Without the physical perception of the downshift, a CVT driver may perceive this as a lack of acceleration, when in fact the CVT equipped vehicle is accelerating without any delay.

7. Shift Shock Heavy Acceleration

7. Shift Shock Heavy Acceleration

To impart a sportier feel on certain vehicles equipped with a CVT, under heavier acceleration the transmission control module will simulate specific gear ratios and a feeling of shift shock, similar to using the manual shift controls available on a CVT equipped Subaru.

8. Shift Shock Upon Deceleration

8. Shift Shock Upon Deceleration

When decelerating over a longer distance such as a highway off ramp the CVT will keep the torque converter locked-up as long as possible to provide engine braking similar to a manual transmission equipped vehicle. When the torque converter unlocks it may feel similar to a conventional automatic transmission down shifting.

9. Hissing or Squealing Sound

9. Hissing or Squealing Sound

You may hear hissing or squealing type sound for a few seconds after shifting into any gear, the noise is caused by the transmission fluid inside of the CVT and is a normal operating characteristic.

This noise is most noticeable when outside the vehicle alongside of the right or left front fender in colder temperatures. The CVT requires fluid pressures up to 1,200 psi to operate and it must pass through small passageways, which may result in a momentary hiss or squeal sound.

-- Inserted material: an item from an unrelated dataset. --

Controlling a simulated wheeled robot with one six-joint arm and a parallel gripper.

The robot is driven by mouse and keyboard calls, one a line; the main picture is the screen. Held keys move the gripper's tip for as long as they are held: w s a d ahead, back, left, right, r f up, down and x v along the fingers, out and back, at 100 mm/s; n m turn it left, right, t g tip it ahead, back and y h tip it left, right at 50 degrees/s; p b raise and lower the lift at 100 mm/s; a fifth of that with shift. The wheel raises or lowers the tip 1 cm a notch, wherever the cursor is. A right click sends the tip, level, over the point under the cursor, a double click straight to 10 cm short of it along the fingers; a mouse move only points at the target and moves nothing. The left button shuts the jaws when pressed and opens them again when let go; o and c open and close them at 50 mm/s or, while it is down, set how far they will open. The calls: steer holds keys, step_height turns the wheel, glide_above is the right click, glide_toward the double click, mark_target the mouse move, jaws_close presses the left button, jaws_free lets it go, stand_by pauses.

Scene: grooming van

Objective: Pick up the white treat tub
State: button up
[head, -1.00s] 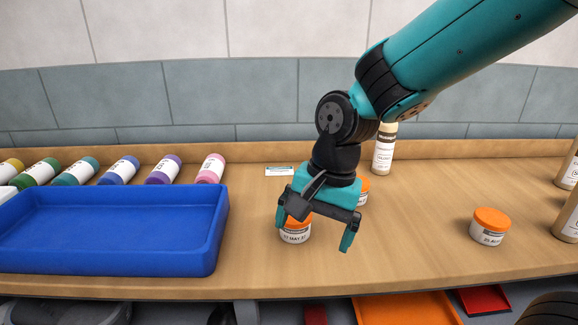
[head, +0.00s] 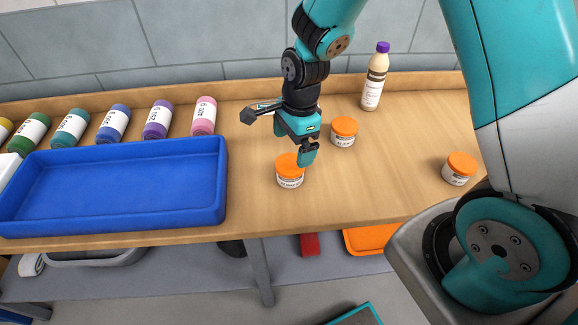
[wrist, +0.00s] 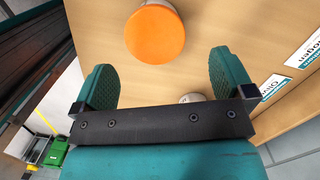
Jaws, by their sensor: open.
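Three white treat tubs with orange lids stand on the wooden counter in the head view. One tub (head: 290,171) is just below my gripper, another tub (head: 343,132) is a little behind and to the right, and a third tub (head: 459,169) is far to the right. My gripper (head: 293,149) is open and empty, pointing down above the nearest tub, with a finger overlapping its lid in the picture. In the wrist view an orange lid (wrist: 155,35) lies ahead of the open fingers (wrist: 168,78), roughly between them. I cannot tell which tub that is.
A blue tray (head: 115,185) stands to the left, with several coloured bottles (head: 157,119) lying behind it. A cream bottle with a purple cap (head: 375,76) stands at the back right. The counter (head: 385,185) is bare between the tubs.

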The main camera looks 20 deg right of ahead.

This noise does not affect transmission performance, function or reliability.

10. Delay from Reverse to Drive/Drive to Reverse

10. Delay from Reverse to Drive/Drive to Reverse

It is not uncommon for a vehicle operator to place the vehicle into Drive while the vehicle is still moving backwards. In a traditional automatic transmission, the shock of this directional change is passed through solid gears and absorbed by the torque converter.

For a CVT equipped vehicle, the Chain is not solidly locked to the Variator’s, and a sudden shock such as this could possibly cause it to slip, damaging both it and the Variator’s, so the vehicle must come to a complete stop before a change in direction can be achieved.